# To be done
Please give the listing again, word for word, with nothing left out.

# Supplied entries
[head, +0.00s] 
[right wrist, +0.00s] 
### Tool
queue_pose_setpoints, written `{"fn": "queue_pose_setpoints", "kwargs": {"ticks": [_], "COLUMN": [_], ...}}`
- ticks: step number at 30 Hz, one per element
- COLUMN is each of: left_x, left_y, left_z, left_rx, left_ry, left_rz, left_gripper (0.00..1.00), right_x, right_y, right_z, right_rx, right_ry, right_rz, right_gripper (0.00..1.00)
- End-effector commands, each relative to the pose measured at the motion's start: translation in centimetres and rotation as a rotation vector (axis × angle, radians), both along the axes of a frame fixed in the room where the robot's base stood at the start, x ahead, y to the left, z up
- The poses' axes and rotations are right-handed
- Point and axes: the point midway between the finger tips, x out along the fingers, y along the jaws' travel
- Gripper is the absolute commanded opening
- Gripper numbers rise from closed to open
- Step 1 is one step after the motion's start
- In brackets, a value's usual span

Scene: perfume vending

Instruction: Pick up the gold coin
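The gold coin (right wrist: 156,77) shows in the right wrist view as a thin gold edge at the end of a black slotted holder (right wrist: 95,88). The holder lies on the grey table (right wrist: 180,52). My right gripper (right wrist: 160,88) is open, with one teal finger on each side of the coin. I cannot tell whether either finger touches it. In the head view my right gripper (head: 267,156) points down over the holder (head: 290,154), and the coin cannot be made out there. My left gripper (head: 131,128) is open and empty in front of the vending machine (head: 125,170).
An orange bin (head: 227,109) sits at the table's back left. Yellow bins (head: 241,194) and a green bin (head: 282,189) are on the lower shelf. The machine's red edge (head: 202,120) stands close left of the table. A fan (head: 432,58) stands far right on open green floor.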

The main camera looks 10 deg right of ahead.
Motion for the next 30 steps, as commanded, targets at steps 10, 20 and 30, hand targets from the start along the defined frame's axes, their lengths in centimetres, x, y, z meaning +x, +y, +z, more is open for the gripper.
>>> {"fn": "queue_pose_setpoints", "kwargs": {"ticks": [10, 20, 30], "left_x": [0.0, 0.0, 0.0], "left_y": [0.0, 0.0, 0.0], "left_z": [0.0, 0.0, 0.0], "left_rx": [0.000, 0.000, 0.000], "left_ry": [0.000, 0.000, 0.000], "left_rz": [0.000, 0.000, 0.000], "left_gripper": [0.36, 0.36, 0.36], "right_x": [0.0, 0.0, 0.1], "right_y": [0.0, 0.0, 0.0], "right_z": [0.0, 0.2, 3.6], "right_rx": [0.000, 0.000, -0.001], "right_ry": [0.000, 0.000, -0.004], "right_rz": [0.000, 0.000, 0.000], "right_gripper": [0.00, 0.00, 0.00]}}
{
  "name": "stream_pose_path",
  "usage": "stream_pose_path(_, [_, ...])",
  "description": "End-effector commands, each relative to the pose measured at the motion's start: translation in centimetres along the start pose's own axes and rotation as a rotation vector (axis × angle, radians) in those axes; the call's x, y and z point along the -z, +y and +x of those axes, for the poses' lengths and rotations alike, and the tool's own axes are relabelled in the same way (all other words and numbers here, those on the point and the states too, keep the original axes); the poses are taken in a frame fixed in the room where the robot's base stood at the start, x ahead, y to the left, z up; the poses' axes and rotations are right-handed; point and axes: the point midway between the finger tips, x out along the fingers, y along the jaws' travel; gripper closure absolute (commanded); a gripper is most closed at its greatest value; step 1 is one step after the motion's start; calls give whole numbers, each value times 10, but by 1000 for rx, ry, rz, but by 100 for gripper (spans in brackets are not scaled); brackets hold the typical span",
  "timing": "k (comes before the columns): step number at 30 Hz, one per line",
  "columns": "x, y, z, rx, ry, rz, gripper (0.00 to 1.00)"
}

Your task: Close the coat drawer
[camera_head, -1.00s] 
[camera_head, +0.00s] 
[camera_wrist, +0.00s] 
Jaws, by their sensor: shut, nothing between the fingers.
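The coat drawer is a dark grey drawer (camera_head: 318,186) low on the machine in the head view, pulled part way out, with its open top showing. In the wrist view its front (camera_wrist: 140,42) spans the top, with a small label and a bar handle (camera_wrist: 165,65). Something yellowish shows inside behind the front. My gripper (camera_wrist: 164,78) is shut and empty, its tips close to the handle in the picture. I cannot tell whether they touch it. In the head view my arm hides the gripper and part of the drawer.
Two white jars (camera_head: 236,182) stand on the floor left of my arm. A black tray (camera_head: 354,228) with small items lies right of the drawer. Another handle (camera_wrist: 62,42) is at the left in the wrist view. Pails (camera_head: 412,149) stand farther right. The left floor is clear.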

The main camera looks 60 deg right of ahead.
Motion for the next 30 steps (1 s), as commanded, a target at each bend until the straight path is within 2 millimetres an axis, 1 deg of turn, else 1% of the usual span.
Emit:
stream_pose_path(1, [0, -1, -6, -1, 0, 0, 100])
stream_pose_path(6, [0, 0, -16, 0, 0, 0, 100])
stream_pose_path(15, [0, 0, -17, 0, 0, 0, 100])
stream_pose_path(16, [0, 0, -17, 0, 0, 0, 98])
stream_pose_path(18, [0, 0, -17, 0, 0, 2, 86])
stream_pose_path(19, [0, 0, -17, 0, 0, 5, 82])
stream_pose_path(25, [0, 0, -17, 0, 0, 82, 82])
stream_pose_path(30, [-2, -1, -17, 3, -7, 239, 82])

# Task answer
[head, +0.00s] 
[right wrist, +0.00s] 
### Tool
queue_pose_setpoints, written `{"fn": "queue_pose_setpoints", "kwargs": {"ticks": [_], "COLUMN": [_], ...}}`
- ticks: step number at 30 Hz, one per element
- COLUMN is each of: left_x, left_y, left_z, left_rx, left_ry, left_rz, left_gripper (0.00..1.00), right_x, right_y, right_z, right_rx, right_ry, right_rz, right_gripper (0.00..1.00)
- End-effector commands, each relative to the pose measured at the motion's start: translation in centimetres and rotation as a rotation vector (axis × angle, radians), both along the axes of a frame fixed in the room where the robot's base stood at the start, x ahead, y to the left, z up
- The poses' axes and rotations are right-handed
- Point and axes: the point midway between the finger tips, x out along the fingers, y along the jaws' travel
- Gripper is the absolute commanded opening
- Gripper numbers rise from closed to open
- Step 1 is one step after the motion's start
- In brackets, a value's usual span

Scene: perfume vending

Instruction: Pick up the gold coin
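The gold coin (right wrist: 156,77) shows in the right wrist view as a thin gold edge at the end of a black slotted holder (right wrist: 95,88). The holder lies on the grey table (right wrist: 180,52). My right gripper (right wrist: 160,88) is open, with one teal finger on each side of the coin. I cannot tell whether either finger touches it. In the head view my right gripper (head: 267,156) points down over the holder (head: 290,154), and the coin cannot be made out there. My left gripper (head: 131,128) is open and empty in front of the vending machine (head: 125,170).
An orange bin (head: 227,109) sits at the table's back left. Yellow bins (head: 241,194) and a green bin (head: 282,189) are on the lower shelf. The machine's red edge (head: 202,120) stands close left of the table. A fan (head: 432,58) stands far right on open green floor.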

The main camera looks 10 deg right of ahead.
Motion for the next 30 steps, as commanded, targets at steps 10, 20 and 30, hand targets from the start along the defined frame's axes, their lengths in centimetres, x, y, z meaning +x, +y, +z, more is open for the gripper.
>>> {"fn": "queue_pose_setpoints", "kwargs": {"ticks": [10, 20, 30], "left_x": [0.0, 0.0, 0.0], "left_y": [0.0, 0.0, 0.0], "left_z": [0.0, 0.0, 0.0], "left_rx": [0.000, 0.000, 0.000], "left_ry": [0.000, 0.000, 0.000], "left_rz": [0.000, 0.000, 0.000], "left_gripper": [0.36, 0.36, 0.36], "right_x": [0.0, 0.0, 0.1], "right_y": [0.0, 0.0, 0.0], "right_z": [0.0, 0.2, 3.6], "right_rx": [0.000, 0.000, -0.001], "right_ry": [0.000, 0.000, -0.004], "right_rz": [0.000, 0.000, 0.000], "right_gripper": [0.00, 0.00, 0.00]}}
{
  "name": "stream_pose_path",
  "usage": "stream_pose_path(_, [_, ...])",
  "description": "End-effector commands, each relative to the pose measured at the motion's start: translation in centimetres along the start pose's own axes and rotation as a rotation vector (axis × angle, radians) in those axes; the call's x, y and z point along the -z, +y and +x of those axes, for the poses' lengths and rotations alike, and the tool's own axes are relabelled in the same way (all other words and numbers here, those on the point and the states too, keep the original axes); the poses are taken in a frame fixed in the room where the robot's base stood at the start, x ahead, y to the left, z up; the poses' axes and rotations are right-handed; point and axes: the point midway between the finger tips, x out along the fingers, y along the jaws' travel; gripper closure absolute (commanded); a gripper is most closed at its greatest value; step 1 is one step after the motion's start; calls give whole numbers, each value times 10, but by 1000 for rx, ry, rz, but by 100 for gripper (spans in brackets are not scaled); brackets hold the typical span",
  "timing": "k (comes before the columns): step number at 30 Hz, one per line",
  "columns": "x, y, z, rx, ry, rz, gripper (0.00 to 1.00)"
}

Your task: Close the coat drawer
[camera_head, -1.00s] 
[camera_head, +0.00s] 
[camera_wrist, +0.00s] 
Jaws, by their sensor: shut, nothing between the fingers.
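The coat drawer is a dark grey drawer (camera_head: 318,186) low on the machine in the head view, pulled part way out, with its open top showing. In the wrist view its front (camera_wrist: 140,42) spans the top, with a small label and a bar handle (camera_wrist: 165,65). Something yellowish shows inside behind the front. My gripper (camera_wrist: 164,78) is shut and empty, its tips close to the handle in the picture. I cannot tell whether they touch it. In the head view my arm hides the gripper and part of the drawer.
Two white jars (camera_head: 236,182) stand on the floor left of my arm. A black tray (camera_head: 354,228) with small items lies right of the drawer. Another handle (camera_wrist: 62,42) is at the left in the wrist view. Pails (camera_head: 412,149) stand farther right. The left floor is clear.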

The main camera looks 60 deg right of ahead.
Motion for the next 30 steps (1 s), as commanded, a target at each bend until the straight path is within 2 millimetres an axis, 1 deg of turn, else 1% of the usual span.
Emit:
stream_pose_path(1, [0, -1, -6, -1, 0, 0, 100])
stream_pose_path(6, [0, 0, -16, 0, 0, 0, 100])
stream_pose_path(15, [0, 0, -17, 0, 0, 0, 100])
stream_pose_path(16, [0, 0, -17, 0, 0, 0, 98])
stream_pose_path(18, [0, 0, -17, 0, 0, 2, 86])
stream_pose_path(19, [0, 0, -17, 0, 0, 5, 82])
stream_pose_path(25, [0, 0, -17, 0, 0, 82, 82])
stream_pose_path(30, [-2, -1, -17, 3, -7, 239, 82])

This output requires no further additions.